> **WORK TO COMPLETE**
From the line that holds "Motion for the" to the last line of the data, copy everything exactly; leave out all the rest.

> **SOURCE EXCERPT**
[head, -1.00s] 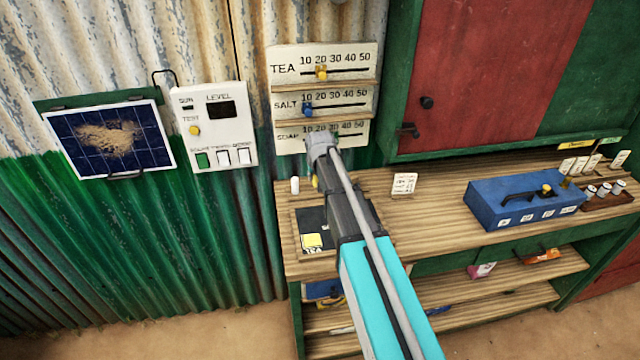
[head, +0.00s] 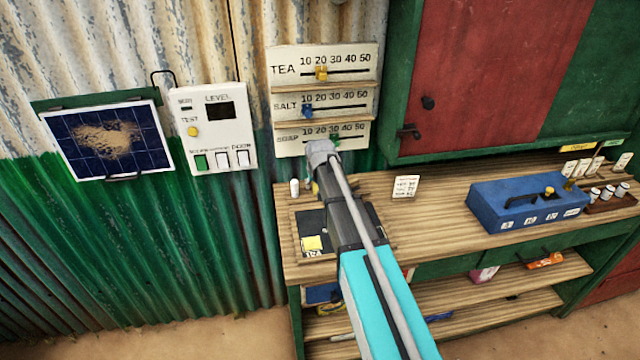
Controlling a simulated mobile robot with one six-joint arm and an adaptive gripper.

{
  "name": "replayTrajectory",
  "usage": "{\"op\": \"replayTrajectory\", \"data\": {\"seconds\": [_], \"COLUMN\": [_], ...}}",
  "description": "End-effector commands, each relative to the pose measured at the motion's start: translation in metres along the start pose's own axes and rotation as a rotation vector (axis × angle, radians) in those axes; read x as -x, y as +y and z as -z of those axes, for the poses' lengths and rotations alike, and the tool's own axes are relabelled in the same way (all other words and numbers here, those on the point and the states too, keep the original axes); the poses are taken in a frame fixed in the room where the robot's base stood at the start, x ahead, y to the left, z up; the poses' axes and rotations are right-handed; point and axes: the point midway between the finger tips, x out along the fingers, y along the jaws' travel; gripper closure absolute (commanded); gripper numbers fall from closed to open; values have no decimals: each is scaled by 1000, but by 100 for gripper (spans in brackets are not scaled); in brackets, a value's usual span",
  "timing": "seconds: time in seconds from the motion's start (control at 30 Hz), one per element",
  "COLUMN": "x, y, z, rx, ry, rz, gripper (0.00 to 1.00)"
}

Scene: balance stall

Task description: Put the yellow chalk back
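A small yellow piece (head: 315,187), which may be the yellow chalk, shows at the left edge of my arm, above the back of the counter. Most of it is hidden, and I cannot tell whether it stands on the counter or is held. A white stick (head: 294,187) stands just left of it at the counter's back left corner. My arm reaches up from the bottom of the picture toward the price board. The fingers of my gripper are hidden behind the arm.
The price board (head: 372,60) hangs on the wall behind my arm. A blue box (head: 490,208) and small weights (head: 607,190) stand right on the wooden counter (head: 430,225). The counter between card and box is clear.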

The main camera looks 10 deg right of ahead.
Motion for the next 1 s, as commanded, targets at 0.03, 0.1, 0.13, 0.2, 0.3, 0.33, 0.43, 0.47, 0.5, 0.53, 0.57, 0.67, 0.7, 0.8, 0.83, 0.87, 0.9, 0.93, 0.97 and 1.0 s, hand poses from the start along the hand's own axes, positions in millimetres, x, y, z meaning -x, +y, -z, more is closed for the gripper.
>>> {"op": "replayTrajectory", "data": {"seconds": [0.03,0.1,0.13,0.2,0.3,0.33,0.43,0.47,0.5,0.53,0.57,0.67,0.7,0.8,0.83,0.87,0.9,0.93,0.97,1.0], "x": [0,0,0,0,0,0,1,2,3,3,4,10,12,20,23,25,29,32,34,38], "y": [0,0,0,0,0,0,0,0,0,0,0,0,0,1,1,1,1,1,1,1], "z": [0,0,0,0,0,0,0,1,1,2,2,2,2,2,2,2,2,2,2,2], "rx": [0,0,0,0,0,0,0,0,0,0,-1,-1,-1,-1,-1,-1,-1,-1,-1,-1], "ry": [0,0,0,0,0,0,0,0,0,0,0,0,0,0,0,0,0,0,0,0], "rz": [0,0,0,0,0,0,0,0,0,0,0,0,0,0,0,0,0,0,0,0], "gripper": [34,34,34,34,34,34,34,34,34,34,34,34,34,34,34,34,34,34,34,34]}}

> **IN RESPONSE**
Motion for the next 1 s, as commanded, targets at 0.03, 0.1, 0.13, 0.2, 0.3, 0.33, 0.43, 0.47, 0.5, 0.53, 0.57, 0.67, 0.7, 0.8, 0.83, 0.87, 0.9, 0.93, 0.97 and 1.0 s, hand poses from the start along the hand's own axes, positions in millimetres, x, y, z meaning -x, +y, -z, more is closed for the gripper.
>>> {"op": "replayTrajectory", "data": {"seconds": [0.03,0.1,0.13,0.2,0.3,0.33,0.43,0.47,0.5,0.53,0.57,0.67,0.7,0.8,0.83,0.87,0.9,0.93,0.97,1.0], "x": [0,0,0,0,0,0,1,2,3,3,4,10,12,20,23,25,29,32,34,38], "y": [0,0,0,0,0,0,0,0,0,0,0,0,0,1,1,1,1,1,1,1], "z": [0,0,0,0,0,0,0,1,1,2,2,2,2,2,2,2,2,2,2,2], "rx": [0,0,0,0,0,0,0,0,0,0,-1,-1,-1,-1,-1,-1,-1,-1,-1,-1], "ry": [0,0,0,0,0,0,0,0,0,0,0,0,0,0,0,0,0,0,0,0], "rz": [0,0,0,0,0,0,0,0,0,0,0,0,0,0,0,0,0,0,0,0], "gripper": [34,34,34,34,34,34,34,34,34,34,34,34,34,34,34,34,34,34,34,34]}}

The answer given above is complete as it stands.